REQUIREMENTS: From the entries that follow, gather each line holding the word "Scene".
== INPUT ROWS
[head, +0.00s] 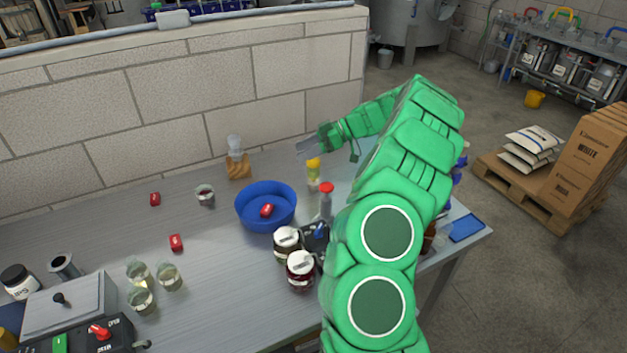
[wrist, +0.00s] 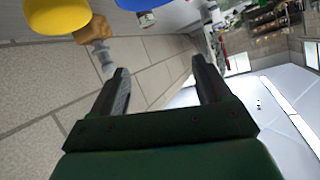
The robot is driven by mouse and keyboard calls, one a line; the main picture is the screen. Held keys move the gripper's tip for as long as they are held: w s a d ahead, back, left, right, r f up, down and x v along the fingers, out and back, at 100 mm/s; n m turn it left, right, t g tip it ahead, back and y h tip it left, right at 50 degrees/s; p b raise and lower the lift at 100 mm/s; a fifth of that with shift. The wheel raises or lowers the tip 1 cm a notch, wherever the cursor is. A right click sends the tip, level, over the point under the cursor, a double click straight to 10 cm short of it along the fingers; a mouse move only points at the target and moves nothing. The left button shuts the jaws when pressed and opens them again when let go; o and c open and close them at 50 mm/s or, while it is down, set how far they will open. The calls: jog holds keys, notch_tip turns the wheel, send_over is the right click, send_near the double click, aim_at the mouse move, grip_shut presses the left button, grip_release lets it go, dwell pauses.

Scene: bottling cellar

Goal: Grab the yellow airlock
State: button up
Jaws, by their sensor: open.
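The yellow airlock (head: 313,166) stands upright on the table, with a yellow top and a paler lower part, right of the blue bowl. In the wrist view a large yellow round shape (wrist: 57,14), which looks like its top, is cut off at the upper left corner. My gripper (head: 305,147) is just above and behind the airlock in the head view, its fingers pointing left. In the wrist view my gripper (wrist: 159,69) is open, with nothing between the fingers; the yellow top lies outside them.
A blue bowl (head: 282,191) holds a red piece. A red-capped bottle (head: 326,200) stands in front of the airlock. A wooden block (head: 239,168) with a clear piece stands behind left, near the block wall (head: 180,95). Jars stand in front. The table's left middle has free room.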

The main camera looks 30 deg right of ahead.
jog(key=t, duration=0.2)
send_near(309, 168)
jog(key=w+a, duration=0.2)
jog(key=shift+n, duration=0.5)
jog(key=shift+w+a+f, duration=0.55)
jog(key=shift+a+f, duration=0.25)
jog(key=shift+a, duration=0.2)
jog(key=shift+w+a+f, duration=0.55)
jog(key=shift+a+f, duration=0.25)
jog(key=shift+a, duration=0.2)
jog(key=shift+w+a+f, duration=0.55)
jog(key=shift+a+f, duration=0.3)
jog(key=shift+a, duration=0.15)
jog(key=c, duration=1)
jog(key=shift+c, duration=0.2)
====
== INPUT ROWS
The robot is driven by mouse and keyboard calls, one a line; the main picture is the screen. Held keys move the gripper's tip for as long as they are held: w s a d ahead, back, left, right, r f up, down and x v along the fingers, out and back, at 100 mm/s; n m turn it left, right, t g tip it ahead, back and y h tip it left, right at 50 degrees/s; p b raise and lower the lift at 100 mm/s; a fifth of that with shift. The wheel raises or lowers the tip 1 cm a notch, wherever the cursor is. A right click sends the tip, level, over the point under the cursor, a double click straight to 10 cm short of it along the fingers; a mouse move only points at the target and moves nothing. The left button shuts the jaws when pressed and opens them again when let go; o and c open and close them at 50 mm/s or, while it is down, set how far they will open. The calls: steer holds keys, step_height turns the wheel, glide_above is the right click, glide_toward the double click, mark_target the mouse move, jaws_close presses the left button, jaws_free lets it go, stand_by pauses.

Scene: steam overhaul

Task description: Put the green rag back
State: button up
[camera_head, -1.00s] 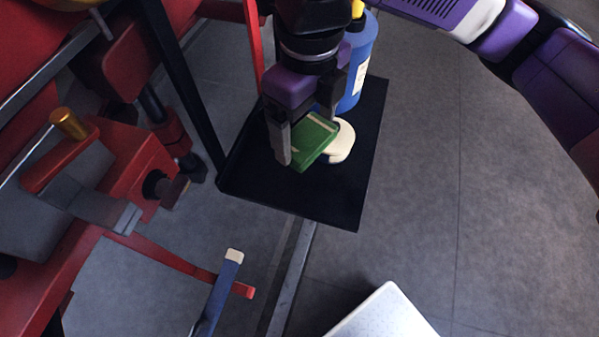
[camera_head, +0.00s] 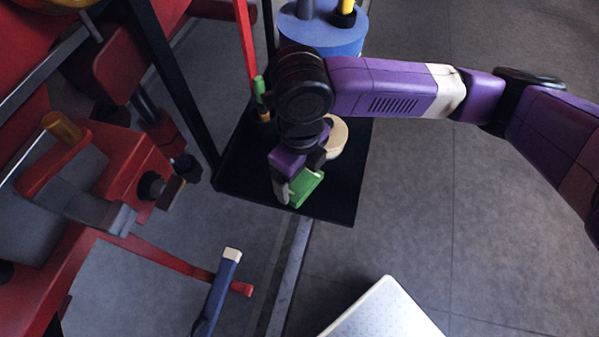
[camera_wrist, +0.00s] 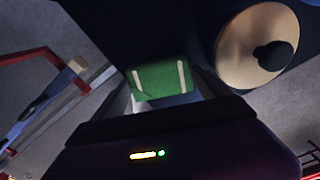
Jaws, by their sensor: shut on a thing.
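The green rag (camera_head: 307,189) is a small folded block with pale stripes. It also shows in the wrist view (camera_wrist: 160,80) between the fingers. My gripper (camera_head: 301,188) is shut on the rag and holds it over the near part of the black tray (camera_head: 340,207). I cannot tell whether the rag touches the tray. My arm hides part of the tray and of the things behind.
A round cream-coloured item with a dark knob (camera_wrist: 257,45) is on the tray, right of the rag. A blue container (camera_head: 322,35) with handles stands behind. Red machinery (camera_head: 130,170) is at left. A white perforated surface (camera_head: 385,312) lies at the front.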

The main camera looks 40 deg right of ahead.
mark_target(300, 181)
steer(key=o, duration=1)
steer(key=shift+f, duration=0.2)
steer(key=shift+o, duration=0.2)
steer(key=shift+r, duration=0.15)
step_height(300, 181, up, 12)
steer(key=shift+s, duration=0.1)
====
== INPUT ROWS
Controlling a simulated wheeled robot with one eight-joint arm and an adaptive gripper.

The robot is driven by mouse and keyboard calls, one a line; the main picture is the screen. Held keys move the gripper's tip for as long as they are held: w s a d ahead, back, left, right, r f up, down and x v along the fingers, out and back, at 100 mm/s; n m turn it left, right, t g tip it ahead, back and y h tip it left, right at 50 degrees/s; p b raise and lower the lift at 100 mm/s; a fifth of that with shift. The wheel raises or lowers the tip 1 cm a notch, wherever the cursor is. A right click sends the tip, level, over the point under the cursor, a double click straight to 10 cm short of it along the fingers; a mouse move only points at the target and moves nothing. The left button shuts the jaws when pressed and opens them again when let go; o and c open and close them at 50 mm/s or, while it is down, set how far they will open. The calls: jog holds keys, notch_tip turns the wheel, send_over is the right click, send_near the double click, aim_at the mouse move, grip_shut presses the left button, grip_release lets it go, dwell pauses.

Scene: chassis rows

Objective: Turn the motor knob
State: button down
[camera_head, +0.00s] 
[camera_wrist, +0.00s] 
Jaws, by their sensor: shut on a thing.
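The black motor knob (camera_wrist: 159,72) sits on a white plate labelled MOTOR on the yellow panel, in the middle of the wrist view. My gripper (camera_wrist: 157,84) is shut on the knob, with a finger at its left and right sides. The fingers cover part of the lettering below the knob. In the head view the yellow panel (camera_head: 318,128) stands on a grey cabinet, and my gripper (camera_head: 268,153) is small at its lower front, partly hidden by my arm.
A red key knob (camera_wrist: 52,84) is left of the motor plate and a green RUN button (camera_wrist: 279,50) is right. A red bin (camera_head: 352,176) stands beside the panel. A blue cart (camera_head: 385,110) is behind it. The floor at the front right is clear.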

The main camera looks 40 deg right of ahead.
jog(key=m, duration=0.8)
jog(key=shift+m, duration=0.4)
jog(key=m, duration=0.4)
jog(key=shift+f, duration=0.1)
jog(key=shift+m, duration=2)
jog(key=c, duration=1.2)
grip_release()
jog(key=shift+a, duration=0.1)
====
EXERCISE RESULT:
Scene: bottling cellar
Scene: steam overhaul
Scene: chassis rows

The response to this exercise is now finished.